В этом разговоре можно множить вопросы, контрасты, конфликты. Можно и нужно; еще нужнее, однако, осознать свою приговоренность к полифонии подходов, к многомерности ракурсов, каждый из которых в отдельности если и необходим, то наверняка недостаточен.
Мы не историки, или историки не больше, чем нынче каждый в нашей стране.
Мы не социологи, не психологи, не философы и не публицисты.
Но в Зазеркалье с одним киноведческим пропуском делать нечего. Ибо, как уже, очевидно, ясно, – это кино… и не кино вовсе. Но уж коль мы решились туда заглянуть, ничего не остается, как решиться увидеть.
«Советский фильм». 1989. № 9. Статья написана в соавторстве с Михаилом Брашинским.
Наследники по кривой
Если оценивать текущую историю как смену определенных периодов, то в настоящий момент мы явно переживаем конец одного из них. Каким станет следующий, сказать трудно – общественные темпы нынче все равно превосходят любые издательские сроки. Остается вглядываться в недавнее прошлое, находя в нем процессы и тенденции, по всей вероятности, нацеленные в будущее.

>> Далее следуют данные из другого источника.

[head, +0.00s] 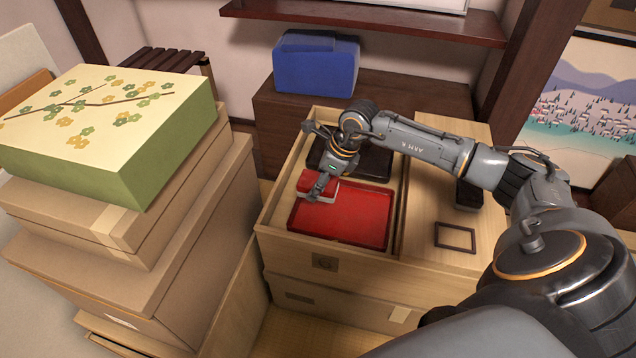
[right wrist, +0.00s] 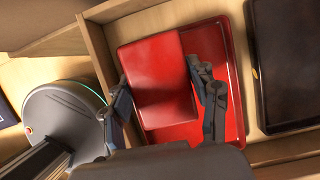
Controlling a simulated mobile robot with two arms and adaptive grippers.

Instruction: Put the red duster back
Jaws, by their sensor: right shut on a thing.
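The red duster (head: 318,181) is a small red block with a pale underside in the head view. My right gripper (head: 318,190) is shut on it, above the left back part of a red tray (head: 345,222) in an open wooden box. In the right wrist view the duster (right wrist: 158,75) lies between the two fingers of my right gripper (right wrist: 165,105) and covers part of the red tray (right wrist: 232,85). I cannot tell whether the duster touches the tray. My left gripper is in neither view.
A black tray (head: 372,160) lies behind the red one in the box (head: 285,190). On the wooden top to the right are a small dark frame (head: 455,237) and a dark object (head: 468,194). Stacked cartons (head: 150,290) stand left; a blue case (head: 315,65) sits behind.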

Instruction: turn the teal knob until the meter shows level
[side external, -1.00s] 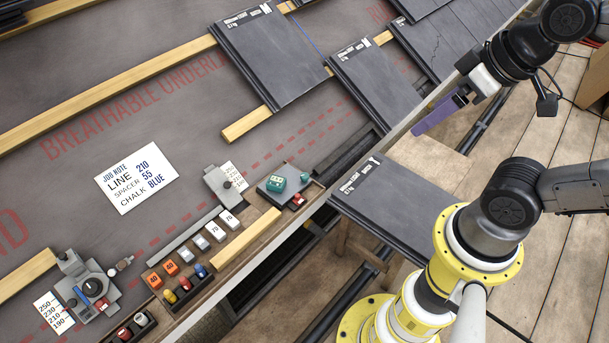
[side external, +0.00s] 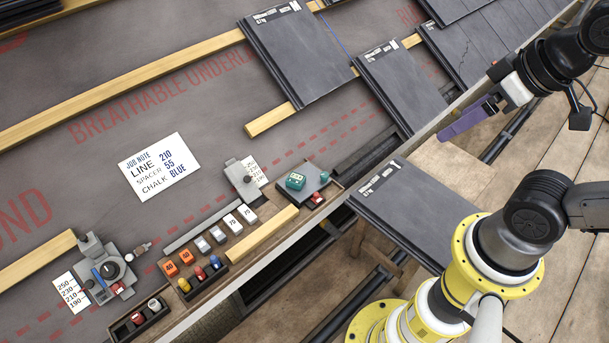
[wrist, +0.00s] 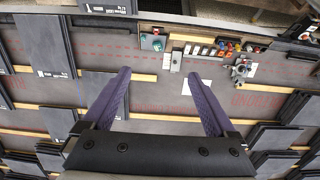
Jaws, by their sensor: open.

Оборачиваясь на путь, пройденный со времени судьбоносного V съезда СК СССР, легко убедиться, что кино ринулось в перестроечное пекло «поперед батьки». Многие процессы, свойственные обществу в целом, всплыли в нем раньше, чем в других областях экономики или культуры, хотя маршруты и стадиальность совпадают: покаяние, реабилитация полочного фонда, интерес Запада, подкрепленный престижными фестивальными наградами, деидеологизация и приватизация, свободный рынок.
Скорые следствия долгожданных перемен кино тоже пожинает со всей страной: засилье «чернухи» и дешевой кооперативной продукции, неконвертируемость на реальном внешнем рынке и неконкурентоспособность на рынке внутреннем, развал производства и финансовый дефицит.
Мудрить тут особенно нечего, а остается только констатировать, что кино, выпендрившись впереди прогресса, от прогресса и получило. Причем раньше и чувствительнее, чем более осторожные или более консервативные соседи. Но это как раз проблема неопределенного будущего. Настоящее же таково, что, отколупнув с фасада отечественного кинематографа жиденький косметический слой, мы найдем мощные и нетронутые прежние напластования. Груз семидесятилетней «психологической истории» никуда не делся – именно поэтому применительно к текущему моменту правильнее всего говорить не об эволюции, и тем более не о революции, но о мутации. О наследии, которое мы получаем по странной исторической кривой.
В чем состоит наследие? В том, что за истекшие годы у нас сформировалась уникальная в своем роде модель кинокультуры. Ее истоки обнаруживаются еще в середине 20-х и на рубеже 30-х годов, когда жанры – механизмы обратной связи между кино и жизнью – были объявлены буржуазными пережитками, а киноязык подвергся канонизации, причем источником канона стали открытия авангарда 20-х, по-своему подготовившего почву для культового кино следующего десятилетия. Именно он, кинематограф «большого стиля» и «золотого века», выглядит идеальным воплощением советского варианта «важнейшего из всех искусств». Столь содержательная для западного кино игра между мифологией и идеологией здесь не актуальна, потому что экран приспосабливает жизнь не к восприятию отдельной суверенной личности, а к уже отрегулированным массовым запросам. Действительность настолько мифологизирована, а мифология настолько сливается с идеологией, что поступает на экраны прямо и непосредственно, минуя стадию жанровой обработки, будь то приключения одинокого героя, чудесное превращение Золушки или какой-нибудь иной демократический архетип.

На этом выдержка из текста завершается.